• [STATED GOAL]: Copy everything in the data below exactly except the pictures.

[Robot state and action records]
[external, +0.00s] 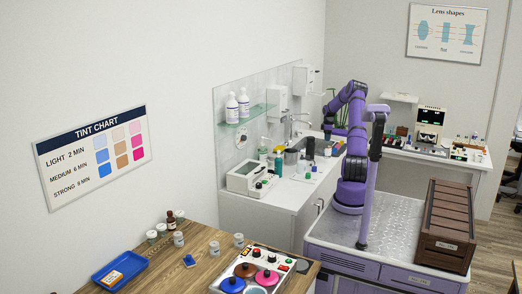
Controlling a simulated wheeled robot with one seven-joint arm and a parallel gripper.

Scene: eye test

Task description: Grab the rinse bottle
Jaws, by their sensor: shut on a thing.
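My gripper (328,130) is at the end of my purple arm, low over the sink end of the white counter. It is shut on something too small and hidden to make out. Two white bottles with purple labels, one on the left (231,109) and one on the right (244,105), stand upright on the glass shelf, apart from my gripper. A teal bottle (278,163) and a darker green bottle (263,155) stand on the counter, left of my gripper. I cannot tell which bottle is the rinse bottle.
A white device (247,180) sits on the counter (289,194). A faucet (290,126) rises behind the sink. Small bottles stand near the counter's front edge. A brown slatted box (446,222) is right of my arm. A wooden table (196,262) with tint pots is in front.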

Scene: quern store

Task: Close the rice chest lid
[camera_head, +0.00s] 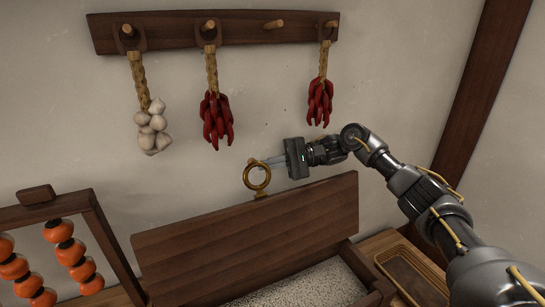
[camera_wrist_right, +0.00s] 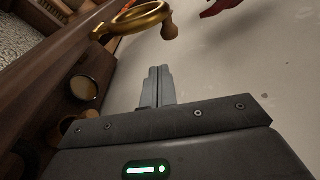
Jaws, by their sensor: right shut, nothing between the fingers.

• [SOLUTION TO THIS EXERCISE]:
[external, +0.00s] 
Controlling a simulated wheeled robot with one seven-joint arm and a parallel gripper.

Scene: eye test

Task description: Grab the rinse bottle
Jaws, by their sensor: shut on a thing.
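My gripper (328,130) is at the end of my purple arm, low over the sink end of the white counter. It is shut on something too small and hidden to make out. Two white bottles with purple labels, one on the left (231,109) and one on the right (244,105), stand upright on the glass shelf, apart from my gripper. A teal bottle (278,163) and a darker green bottle (263,155) stand on the counter, left of my gripper. I cannot tell which bottle is the rinse bottle.
A white device (247,180) sits on the counter (289,194). A faucet (290,126) rises behind the sink. Small bottles stand near the counter's front edge. A brown slatted box (446,222) is right of my arm. A wooden table (196,262) with tint pots is in front.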

Scene: quern store

Task: Close the rice chest lid
[camera_head, +0.00s] 
[camera_wrist_right, +0.00s] 
Jaws, by their sensor: right shut, nothing between the fingers.

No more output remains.